» WORK REQUIRED: Your task is to transcribe, without alteration, the lines from the top of the material below through the line bearing "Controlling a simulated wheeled", inclusive.

» DATASET:
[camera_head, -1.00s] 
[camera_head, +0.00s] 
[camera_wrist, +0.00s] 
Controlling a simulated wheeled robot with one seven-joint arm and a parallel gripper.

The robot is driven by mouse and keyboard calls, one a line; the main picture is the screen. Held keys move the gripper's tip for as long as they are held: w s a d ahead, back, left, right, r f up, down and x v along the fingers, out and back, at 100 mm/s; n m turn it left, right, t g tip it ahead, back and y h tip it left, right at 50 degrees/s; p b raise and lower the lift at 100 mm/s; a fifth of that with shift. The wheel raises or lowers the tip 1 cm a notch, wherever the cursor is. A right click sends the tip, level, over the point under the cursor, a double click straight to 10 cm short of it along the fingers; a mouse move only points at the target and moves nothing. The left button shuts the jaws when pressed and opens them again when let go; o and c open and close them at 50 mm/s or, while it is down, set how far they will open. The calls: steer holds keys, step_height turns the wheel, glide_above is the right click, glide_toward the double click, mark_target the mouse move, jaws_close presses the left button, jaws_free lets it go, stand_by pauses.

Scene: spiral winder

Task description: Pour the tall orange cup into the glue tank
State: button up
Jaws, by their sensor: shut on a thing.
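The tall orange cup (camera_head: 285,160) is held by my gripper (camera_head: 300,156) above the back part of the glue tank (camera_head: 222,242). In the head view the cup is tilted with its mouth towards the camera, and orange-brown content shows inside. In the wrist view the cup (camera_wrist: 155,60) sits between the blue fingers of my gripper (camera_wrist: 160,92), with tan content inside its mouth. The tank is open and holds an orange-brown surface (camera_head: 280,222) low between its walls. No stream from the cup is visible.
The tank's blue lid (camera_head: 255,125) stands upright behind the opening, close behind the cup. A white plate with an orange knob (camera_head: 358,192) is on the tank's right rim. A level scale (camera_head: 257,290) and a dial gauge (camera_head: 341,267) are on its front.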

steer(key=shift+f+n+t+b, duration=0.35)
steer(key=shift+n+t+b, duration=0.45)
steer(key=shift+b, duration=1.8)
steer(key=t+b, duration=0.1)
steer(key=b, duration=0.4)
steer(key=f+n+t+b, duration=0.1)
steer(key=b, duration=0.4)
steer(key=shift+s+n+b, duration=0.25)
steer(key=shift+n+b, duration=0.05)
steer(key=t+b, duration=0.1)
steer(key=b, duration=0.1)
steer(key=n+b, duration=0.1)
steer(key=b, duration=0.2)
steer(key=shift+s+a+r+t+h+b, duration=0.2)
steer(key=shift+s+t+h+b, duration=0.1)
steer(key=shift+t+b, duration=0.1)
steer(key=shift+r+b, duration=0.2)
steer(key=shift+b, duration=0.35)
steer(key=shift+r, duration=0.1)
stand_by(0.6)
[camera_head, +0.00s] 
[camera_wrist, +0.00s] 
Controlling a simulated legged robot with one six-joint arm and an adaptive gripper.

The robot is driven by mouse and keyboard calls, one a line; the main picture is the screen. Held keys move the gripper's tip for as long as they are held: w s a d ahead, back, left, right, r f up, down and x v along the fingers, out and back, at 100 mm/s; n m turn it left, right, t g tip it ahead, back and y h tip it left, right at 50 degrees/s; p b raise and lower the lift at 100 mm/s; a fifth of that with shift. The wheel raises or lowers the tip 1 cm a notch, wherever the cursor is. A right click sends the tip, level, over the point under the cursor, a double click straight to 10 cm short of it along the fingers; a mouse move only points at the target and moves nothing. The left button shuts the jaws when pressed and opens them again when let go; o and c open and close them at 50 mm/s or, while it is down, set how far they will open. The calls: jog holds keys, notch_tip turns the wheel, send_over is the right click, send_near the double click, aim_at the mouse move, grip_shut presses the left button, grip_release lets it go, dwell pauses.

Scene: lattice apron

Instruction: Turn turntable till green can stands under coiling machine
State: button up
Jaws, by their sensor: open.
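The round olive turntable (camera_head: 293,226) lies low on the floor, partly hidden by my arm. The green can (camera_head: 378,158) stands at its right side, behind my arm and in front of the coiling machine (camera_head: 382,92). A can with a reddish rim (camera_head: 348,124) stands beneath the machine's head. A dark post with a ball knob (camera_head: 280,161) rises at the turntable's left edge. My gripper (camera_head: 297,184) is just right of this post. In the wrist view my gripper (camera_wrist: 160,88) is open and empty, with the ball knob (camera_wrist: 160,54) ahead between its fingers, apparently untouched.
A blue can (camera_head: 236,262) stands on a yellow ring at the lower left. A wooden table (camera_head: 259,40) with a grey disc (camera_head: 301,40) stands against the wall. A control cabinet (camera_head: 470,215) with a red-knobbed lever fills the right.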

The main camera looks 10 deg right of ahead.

» OUTPUT OF THE EXERCISE:
[camera_head, -1.00s] 
[camera_head, +0.00s] 
[camera_wrist, +0.00s] 
Controlling a simulated wheeled robot with one seven-joint arm and a parallel gripper.

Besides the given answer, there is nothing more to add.